> **WHAT IS EXPECTED**
From the listing below, copy only the lines from the line that contains "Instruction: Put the" to the line that contains "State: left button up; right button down", counting those two lines as part of the copy.

> **DATA**
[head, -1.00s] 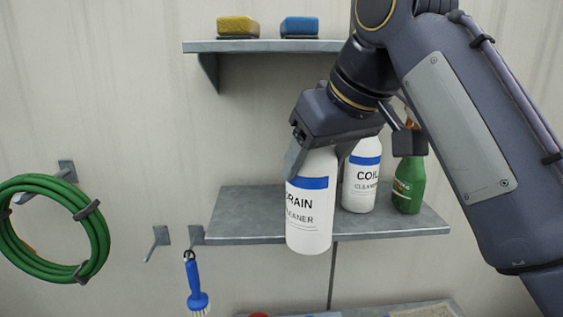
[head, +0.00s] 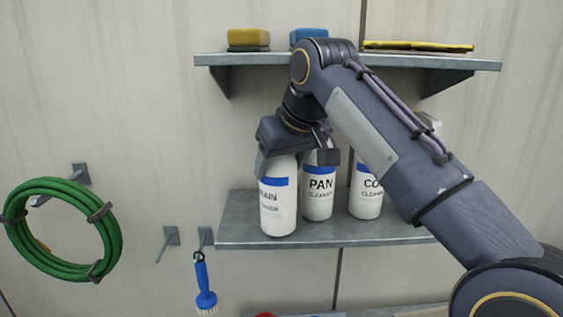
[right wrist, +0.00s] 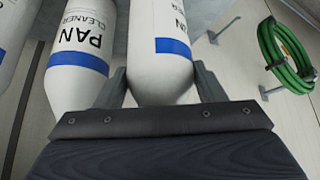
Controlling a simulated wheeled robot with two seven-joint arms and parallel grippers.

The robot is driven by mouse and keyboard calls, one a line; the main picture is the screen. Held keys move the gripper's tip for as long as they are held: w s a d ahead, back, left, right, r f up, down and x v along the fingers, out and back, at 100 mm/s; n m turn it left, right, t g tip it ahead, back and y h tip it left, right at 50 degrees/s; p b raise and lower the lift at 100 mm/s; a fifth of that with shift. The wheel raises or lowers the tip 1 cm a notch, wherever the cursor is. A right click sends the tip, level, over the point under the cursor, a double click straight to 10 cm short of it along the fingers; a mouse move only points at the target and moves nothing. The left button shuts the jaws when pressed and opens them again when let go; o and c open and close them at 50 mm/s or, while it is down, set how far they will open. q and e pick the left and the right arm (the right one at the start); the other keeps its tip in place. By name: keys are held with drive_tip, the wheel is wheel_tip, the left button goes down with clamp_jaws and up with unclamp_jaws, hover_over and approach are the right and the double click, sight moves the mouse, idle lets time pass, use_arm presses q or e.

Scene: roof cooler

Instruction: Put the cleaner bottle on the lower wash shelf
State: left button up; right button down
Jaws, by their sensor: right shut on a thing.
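My right gripper (head: 283,155) is shut on the neck of a white cleaner bottle (head: 278,205) with a blue band, its label partly readable as "RAIN". The bottle is upright over the left part of the lower grey shelf (head: 235,230); I cannot tell whether its base touches the shelf. In the right wrist view the held bottle (right wrist: 160,50) is between the two fingers. A similar PAN cleaner bottle (head: 319,195) stands close to its right, and it also shows in the right wrist view (right wrist: 80,45). My left gripper is not in view.
Another white bottle (head: 366,195) stands farther right, partly behind my arm. The upper shelf (head: 230,59) holds a yellow sponge (head: 248,38), a blue sponge (head: 308,35) and a yellow cloth (head: 418,46). A green hose (head: 112,235) and a blue brush (head: 202,283) hang at left.

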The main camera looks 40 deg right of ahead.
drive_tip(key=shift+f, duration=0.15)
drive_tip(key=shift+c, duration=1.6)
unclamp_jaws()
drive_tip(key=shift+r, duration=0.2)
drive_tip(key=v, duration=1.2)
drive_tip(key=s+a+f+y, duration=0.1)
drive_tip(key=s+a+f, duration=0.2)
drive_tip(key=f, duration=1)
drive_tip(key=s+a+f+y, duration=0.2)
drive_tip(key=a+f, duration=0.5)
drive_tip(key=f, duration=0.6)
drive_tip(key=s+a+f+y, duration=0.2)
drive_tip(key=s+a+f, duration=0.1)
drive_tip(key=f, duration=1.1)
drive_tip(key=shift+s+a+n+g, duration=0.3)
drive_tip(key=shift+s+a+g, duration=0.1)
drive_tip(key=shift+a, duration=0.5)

> **TASK RESPONSE**
Instruction: Put the cleaner bottle on the lower wash shelf
State: left button up; right button down

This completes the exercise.